PwC Announces 1,800 Job Cuts Amid Restructuring Efforts, First Major Layoff Since 2009

PricewaterhouseCoopers (PwC) is set to cut around 1,800 jobs in the US, affecting about 2.5% of its workforce. This marks the company’s first significant layoff since 2009, and it will impact roles across business services, audit, and tax departments. The move is part of a broader restructuring aimed at addressing a slowdown in demand for some of PwC’s advisory services.
The layoffs will primarily affect advisory, products, and technology operations, with half of the impacted employees based outside the US. PwC’s US leader, Paul Griggs, explained that the firm is positioning itself for the future by creating capacity for investment and responding to market opportunities.

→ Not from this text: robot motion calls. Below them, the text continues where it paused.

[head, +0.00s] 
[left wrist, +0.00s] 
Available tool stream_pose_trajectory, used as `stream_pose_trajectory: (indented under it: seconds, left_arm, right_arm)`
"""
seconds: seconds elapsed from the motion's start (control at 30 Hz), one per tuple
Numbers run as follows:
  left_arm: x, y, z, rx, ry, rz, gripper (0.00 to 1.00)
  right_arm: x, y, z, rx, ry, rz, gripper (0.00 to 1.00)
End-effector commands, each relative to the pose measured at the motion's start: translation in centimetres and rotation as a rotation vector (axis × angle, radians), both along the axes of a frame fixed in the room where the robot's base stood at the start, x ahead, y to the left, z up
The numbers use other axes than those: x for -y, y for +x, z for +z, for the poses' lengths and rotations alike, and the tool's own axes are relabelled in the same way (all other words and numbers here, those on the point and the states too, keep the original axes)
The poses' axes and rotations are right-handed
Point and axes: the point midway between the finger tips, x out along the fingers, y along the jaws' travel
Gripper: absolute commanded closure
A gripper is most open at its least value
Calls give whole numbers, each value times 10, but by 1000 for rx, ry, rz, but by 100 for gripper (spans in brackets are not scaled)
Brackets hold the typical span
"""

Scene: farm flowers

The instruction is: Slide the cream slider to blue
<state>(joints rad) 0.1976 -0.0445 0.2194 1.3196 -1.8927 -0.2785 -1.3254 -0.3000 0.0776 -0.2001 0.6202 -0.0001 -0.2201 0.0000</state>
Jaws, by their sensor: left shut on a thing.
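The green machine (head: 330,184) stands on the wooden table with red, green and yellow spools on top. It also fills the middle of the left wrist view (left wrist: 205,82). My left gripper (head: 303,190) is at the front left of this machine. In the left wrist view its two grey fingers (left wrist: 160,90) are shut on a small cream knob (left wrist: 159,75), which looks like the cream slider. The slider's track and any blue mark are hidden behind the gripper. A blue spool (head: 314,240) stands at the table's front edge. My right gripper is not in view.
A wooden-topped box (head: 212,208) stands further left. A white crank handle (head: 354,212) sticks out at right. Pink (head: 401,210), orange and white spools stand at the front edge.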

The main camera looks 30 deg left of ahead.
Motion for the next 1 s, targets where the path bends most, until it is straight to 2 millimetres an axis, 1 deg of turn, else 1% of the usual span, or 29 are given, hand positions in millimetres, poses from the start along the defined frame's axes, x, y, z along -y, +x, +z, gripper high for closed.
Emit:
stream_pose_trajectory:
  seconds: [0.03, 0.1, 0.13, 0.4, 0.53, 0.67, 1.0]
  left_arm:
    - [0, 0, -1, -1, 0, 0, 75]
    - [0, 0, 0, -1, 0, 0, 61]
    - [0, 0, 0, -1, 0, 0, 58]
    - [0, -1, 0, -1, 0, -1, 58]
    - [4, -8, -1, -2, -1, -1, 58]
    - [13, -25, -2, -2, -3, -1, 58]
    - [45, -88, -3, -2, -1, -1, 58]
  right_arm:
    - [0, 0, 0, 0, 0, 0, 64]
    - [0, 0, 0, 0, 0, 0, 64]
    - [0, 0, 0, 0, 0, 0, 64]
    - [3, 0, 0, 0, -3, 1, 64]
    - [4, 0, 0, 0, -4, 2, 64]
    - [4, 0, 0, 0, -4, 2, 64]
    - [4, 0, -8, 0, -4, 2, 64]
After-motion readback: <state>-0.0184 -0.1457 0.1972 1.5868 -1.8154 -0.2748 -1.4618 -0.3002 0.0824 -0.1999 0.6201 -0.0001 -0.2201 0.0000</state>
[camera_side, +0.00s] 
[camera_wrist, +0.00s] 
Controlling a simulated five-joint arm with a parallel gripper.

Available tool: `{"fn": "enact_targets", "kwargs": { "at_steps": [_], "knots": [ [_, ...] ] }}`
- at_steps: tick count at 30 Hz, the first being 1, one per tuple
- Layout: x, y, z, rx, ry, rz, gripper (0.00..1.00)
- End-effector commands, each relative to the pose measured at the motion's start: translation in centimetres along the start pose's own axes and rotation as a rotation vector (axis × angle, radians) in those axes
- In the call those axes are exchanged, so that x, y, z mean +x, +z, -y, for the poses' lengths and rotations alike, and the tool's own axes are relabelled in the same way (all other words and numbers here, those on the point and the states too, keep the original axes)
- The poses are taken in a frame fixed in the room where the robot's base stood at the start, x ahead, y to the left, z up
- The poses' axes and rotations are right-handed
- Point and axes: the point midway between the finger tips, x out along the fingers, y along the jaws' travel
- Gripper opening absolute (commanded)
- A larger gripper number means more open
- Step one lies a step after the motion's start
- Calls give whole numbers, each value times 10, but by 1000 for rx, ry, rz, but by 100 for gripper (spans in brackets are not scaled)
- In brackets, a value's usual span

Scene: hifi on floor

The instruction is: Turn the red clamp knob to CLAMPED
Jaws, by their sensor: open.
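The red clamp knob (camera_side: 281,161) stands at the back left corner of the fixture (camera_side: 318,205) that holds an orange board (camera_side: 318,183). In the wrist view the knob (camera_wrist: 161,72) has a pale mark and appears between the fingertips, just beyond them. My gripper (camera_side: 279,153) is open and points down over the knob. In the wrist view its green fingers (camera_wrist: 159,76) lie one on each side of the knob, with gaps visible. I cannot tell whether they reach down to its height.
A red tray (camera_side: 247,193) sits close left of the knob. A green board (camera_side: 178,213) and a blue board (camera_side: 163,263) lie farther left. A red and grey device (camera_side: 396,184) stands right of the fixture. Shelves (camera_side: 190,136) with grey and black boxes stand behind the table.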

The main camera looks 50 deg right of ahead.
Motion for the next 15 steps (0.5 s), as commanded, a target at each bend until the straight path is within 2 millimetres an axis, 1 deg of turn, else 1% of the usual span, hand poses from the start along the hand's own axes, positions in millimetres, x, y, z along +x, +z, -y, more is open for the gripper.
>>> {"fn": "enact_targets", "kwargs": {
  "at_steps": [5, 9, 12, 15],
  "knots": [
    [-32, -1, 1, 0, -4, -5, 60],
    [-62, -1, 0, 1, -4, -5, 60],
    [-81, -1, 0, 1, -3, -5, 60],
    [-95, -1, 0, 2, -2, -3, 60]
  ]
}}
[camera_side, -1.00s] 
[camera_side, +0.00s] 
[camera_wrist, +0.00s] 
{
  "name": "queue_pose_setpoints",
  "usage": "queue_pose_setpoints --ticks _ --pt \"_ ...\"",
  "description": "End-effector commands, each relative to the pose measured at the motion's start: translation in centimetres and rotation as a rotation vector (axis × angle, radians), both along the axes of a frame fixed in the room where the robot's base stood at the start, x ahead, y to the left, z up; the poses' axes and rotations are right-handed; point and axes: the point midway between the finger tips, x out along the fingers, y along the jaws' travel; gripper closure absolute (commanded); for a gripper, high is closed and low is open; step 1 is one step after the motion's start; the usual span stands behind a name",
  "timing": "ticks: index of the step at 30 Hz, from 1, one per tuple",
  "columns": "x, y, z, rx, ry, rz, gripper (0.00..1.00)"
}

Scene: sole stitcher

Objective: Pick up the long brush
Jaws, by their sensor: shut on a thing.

The announcement comes as PwC seeks to remain competitive amidst changing market dynamics, especially as it integrates its products and technology teams with other business lines. Tim Grady, the company’s US chief operating officer, noted that the firm is aligning its workforce to better support its evolving strategy.
This restructuring also coincides with challenges in PwC’s China office, where the firm recently lost a major client, Country Garden Holdings, amid scrutiny over its auditing of China Evergrande Group. PwC has faced layoffs and cost-cutting in China as several firms, including Bank of China, have severed ties with the auditor due to missed deadlines and other issues.